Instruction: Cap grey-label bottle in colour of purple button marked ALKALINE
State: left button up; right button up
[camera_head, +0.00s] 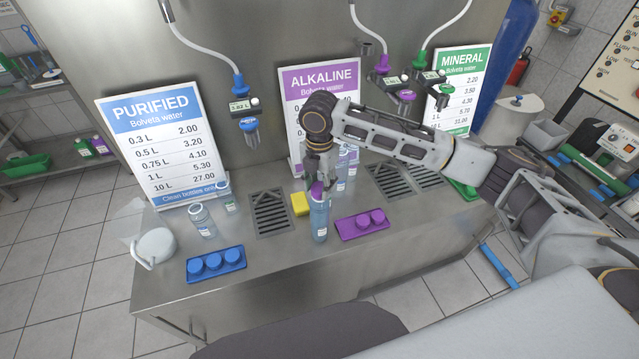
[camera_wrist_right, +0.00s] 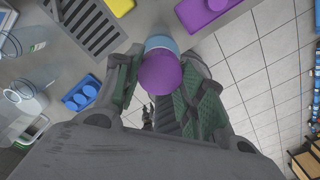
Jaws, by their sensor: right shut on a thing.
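My right gripper (camera_head: 318,172) is shut on a purple cap (camera_head: 317,189) and points down over the counter's front part. A translucent blue bottle (camera_head: 320,218) stands upright directly below, with a small pale label low on its side. The cap is at the bottle's mouth; whether it is seated or just above, I cannot tell. In the right wrist view the cap (camera_wrist_right: 160,73) lies between the fingers and covers most of the bottle (camera_wrist_right: 161,43). The ALKALINE sign (camera_head: 318,82) stands behind, partly hidden by my right arm. My left gripper is not in view.
A purple cap tray (camera_head: 343,232) lies just right of the bottle, a yellow sponge (camera_head: 299,204) to its left. A blue cap tray (camera_head: 215,275) lies front left. Other bottles (camera_head: 201,220) stand at left and behind my gripper. A drain grate (camera_head: 270,212) is left.

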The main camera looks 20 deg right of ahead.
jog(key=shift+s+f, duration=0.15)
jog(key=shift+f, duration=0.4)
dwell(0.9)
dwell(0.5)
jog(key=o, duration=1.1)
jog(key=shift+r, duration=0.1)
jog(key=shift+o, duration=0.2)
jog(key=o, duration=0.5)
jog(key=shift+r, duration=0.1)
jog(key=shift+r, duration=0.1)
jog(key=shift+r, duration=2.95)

────

Exactly repeat every line from the line that includes "[camera_wrist_right, +0.00s]" to the end of the listing, and nothing else, leaving pictures out.

[camera_wrist_right, +0.00s] 
Jaws, by their sensor: right shut on a thing.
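My right gripper (camera_head: 318,172) is shut on a purple cap (camera_head: 317,189) and points down over the counter's front part. A translucent blue bottle (camera_head: 320,218) stands upright directly below, with a small pale label low on its side. The cap is at the bottle's mouth; whether it is seated or just above, I cannot tell. In the right wrist view the cap (camera_wrist_right: 160,73) lies between the fingers and covers most of the bottle (camera_wrist_right: 161,43). The ALKALINE sign (camera_head: 318,82) stands behind, partly hidden by my right arm. My left gripper is not in view.
A purple cap tray (camera_head: 343,232) lies just right of the bottle, a yellow sponge (camera_head: 299,204) to its left. A blue cap tray (camera_head: 215,275) lies front left. Other bottles (camera_head: 201,220) stand at left and behind my gripper. A drain grate (camera_head: 270,212) is left.

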The main camera looks 20 deg right of ahead.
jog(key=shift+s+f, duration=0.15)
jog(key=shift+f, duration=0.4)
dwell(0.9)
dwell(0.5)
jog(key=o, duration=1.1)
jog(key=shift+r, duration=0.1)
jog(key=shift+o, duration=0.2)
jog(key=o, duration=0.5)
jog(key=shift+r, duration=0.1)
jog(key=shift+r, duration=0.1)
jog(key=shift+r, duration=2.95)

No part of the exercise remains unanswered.